Stored data
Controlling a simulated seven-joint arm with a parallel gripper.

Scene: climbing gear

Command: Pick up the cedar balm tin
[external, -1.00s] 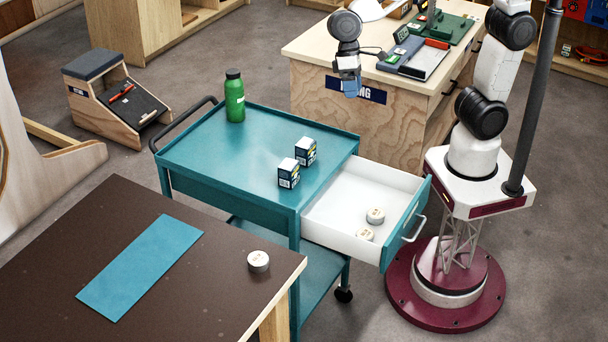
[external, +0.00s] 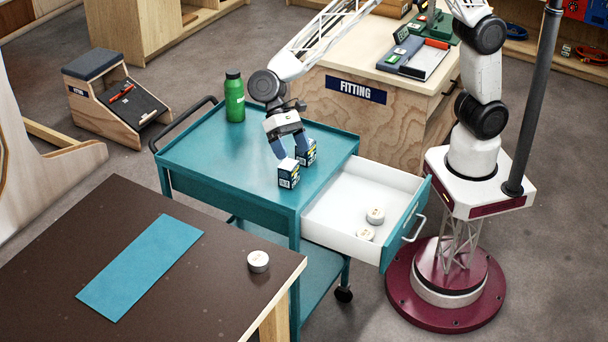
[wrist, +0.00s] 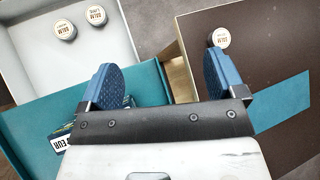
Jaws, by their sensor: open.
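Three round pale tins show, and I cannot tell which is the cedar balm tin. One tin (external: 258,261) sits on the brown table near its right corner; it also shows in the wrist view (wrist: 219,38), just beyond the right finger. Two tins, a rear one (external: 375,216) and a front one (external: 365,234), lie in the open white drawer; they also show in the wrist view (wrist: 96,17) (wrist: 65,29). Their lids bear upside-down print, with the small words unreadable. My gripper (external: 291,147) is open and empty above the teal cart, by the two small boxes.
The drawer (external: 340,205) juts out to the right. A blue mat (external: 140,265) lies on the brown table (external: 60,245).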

--

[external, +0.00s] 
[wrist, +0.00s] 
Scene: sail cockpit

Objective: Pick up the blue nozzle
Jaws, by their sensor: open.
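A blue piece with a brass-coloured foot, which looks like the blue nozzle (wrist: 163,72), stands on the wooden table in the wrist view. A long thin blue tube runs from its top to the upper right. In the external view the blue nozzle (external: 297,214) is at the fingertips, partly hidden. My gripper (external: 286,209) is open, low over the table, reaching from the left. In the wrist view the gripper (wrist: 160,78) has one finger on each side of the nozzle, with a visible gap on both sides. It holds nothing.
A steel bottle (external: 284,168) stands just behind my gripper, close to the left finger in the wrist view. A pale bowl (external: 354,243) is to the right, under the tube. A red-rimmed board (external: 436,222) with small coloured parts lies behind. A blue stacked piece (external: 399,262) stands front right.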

* * *

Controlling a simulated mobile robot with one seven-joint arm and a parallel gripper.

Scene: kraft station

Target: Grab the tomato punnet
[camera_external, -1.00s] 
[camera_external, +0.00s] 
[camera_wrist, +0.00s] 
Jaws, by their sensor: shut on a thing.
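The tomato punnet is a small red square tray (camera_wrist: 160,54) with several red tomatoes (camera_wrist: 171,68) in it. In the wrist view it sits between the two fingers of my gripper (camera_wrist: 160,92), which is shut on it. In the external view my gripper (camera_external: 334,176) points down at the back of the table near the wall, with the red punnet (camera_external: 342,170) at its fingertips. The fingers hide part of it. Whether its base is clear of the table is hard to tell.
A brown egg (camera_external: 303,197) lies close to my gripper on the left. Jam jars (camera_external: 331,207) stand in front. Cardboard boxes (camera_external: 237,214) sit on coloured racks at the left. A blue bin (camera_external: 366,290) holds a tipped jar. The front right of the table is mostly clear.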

■ WORK TO DO ■
Go through the listing above and locate each line that holds the word "Scene". Copy those lines.

■ SOLUTION FOR THIS TASK ■
Scene: climbing gear
Scene: sail cockpit
Scene: kraft station

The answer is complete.